Unifying Data Views to Support Complex Insights

MiQ, a programmatic media partner for brands and agencies, uses identity signals collected across different marketing channels and applications to create a unified source of identity references for its clients. Its customers can then use these identifiers in the programmatic environment to match advertising opportunities with potential audience segments and analyze campaign performance. As demand grew for more complex insights about customers, MiQ’s analyst teams had to spend increasing amounts of time combining datasets across regional operating systems and platforms. After data privacy laws and cookie deprecation began to accelerate across the industry, the company decided to move toward a unified cloud computing system to manage the new complexity of future-proof identifiers.

To overcome these challenges, MiQ decided to merge its various computing platforms to create a unified space to analyze consumer profiles across multiple datasets. The company created MiQ Identity Spine, an identity graph that uses signals across multiple channels to create a unified source of reference that businesses can use for insights and activation. The MiQ Identity Spine schema maps together eight distinct data points for each profile, including identity values and types as well as geolocation data from over 150 unique datasets. “It reduces our reliance on any one identity dataset because we’re joining all our different identity signals together into one profile,” says Georgiana Haig, product lead for identity and future proofing at MiQ. “It also improves the accuracy of the mappings.”

The data ingest for MiQ Identity Spine is approximately 150–200 GB per day for each of the six core datasets that make up MiQ Identity Spine. Altogether, the company processes between 3–6 TB of data daily. Processing this increased amount of data, however, means that both the cost and the implementation time increased substantially. MiQ realized that it had an opportunity to optimize its pipeline using AWS. “We have been using AWS in our organization for years, and many of our workloads were already backed up by AWS services,” says Bikash Singh, data engineering lead at MiQ.

Optimizing Data Processing Pipelines on AWS

The number of profiles that MiQ works with varies week to week since MiQ Identity Spine is recalculated on a weekly basis. On average, the company manages 108 million individual profiles and 79 million household profiles. “The pipelines that power MiQ Identity Spine require huge data joins to be done behind the scenes,” says Singh. “In order to do this, we need huge processing capacity.” Since MiQ Identity Spine used the Apache Spark analytics engine, MiQ began using Amazon EMR, a cloud big data solution for running large-scale distributed data processing jobs, interactive SQL queries, and machine learning applications using open-source analytics frameworks, such as Apache Spark, Apache Hive, and Presto. “Amazon EMR houses our advanced business intelligence infrastructure completely,” says Singh.
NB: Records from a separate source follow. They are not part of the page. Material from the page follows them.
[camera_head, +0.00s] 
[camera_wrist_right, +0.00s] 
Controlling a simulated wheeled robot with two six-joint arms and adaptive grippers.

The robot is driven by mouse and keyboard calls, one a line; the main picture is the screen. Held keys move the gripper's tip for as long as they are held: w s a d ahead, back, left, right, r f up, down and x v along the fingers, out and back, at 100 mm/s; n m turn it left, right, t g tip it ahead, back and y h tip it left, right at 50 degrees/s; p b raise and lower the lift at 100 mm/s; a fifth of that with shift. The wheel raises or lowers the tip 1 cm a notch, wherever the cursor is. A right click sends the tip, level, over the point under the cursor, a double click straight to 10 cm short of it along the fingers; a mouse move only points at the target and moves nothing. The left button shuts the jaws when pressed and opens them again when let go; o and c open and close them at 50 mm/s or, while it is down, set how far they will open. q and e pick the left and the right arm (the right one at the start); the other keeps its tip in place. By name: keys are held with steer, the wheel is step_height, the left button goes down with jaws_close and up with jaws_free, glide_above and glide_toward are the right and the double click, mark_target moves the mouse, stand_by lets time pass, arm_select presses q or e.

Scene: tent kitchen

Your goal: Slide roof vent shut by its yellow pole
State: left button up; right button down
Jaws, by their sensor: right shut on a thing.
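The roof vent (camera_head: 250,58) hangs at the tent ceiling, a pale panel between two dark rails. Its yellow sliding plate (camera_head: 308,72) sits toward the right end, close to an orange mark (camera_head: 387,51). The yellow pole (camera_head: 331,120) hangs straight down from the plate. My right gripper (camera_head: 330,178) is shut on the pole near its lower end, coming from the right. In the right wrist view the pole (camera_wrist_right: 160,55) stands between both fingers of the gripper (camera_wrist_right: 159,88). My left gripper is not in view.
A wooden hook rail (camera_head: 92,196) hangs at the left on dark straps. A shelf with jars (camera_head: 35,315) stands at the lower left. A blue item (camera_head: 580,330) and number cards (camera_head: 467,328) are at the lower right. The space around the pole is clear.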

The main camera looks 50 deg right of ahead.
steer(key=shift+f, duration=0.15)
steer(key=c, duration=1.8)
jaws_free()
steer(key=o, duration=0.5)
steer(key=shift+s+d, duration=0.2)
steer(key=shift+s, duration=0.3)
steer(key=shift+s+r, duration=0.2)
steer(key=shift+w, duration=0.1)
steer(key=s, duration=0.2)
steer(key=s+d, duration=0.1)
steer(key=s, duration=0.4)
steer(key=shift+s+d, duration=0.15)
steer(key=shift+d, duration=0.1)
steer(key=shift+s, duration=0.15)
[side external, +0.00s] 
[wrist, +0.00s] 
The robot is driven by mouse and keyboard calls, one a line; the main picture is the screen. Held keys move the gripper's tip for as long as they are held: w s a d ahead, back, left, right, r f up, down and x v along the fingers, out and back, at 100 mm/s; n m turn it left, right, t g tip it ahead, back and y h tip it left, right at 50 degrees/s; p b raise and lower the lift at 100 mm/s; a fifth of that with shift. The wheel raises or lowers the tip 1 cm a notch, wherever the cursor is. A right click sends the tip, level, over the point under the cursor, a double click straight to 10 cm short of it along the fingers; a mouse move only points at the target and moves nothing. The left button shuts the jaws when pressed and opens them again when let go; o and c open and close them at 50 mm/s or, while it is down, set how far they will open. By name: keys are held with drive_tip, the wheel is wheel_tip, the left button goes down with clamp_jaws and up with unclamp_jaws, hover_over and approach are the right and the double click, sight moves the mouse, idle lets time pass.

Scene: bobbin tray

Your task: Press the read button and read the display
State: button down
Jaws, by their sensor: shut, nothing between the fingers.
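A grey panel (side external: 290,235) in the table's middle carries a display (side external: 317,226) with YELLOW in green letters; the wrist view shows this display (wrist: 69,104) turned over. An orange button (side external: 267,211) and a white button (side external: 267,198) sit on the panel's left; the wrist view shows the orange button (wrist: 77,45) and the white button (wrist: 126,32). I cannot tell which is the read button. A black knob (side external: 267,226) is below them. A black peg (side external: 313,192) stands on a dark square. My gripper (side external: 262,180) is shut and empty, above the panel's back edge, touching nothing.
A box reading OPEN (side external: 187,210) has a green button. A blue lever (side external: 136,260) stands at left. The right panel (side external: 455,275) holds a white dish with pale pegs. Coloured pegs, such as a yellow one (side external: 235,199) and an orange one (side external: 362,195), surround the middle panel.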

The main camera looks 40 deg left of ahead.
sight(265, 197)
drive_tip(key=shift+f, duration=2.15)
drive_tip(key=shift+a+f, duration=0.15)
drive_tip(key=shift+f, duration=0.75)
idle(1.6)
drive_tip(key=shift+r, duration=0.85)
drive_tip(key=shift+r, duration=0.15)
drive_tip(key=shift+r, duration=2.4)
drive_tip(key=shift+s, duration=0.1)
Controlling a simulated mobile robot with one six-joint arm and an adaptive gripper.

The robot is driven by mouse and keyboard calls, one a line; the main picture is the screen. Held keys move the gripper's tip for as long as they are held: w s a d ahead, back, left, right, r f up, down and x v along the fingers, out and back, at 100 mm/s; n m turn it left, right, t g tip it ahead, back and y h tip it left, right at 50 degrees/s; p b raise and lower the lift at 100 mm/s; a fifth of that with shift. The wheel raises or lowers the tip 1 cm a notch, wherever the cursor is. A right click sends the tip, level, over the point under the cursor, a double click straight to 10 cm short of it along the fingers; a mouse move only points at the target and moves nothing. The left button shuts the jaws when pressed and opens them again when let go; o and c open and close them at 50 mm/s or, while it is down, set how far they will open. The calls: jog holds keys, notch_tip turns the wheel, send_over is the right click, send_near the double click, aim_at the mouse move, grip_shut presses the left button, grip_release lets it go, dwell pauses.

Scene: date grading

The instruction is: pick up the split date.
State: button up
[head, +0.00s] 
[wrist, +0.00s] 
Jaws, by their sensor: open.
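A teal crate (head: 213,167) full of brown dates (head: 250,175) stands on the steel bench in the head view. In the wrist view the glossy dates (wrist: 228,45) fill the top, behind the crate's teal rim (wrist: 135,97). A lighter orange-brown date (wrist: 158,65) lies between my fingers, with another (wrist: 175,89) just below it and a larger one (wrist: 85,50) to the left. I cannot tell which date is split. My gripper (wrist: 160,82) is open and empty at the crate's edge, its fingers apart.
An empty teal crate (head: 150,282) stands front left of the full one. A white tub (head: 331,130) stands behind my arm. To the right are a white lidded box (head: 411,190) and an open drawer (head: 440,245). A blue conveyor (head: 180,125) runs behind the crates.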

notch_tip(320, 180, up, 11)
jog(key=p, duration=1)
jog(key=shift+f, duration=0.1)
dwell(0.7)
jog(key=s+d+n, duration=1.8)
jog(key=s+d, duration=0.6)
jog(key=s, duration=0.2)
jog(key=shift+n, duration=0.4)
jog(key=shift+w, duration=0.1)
MiQ upgraded to the latest version of Apache Spark on Amazon EMR and used adaptive query implementation to achieve a 66 percent decrease in processing time.

To provide compute power for the pipeline, MiQ selected Amazon Elastic Compute Cloud (Amazon EC2), which offers secure and resizable compute capacity for virtually any workload. “The components of our data pipeline—including big data clusters, microservices, and databases—all use Amazon EC2 behind the scenes,” says Singh. MiQ also uses Databricks, an open-source big data processing solution and an AWS Partner, to run various data pipelines. “Databricks launches clusters that use Amazon EC2 instances, and all the communications and resources Databricks requires are powered by AWS,” says Singh. “Managing identity and access management roles, using Amazon EC2, using storage—all of those work with Databricks.”

Using Amazon EC2, MiQ was able to take advantage of AWS Graviton processors, which are designed by AWS to deliver the best price performance for cloud workloads running in Amazon EC2. “We had been stuck in a phase where the cost of running the MiQ Identity Spine pipeline was becoming very high,” says Singh. “Using AWS Graviton processors helped us to achieve the same compute power in a much more cost-efficient manner.” The company has been able to reduce the monthly data processing cost for the pipeline by approximately 40 percent. “Using AWS has tremendously helped us in lowering the cost of processing our data pipelines,” says Singh.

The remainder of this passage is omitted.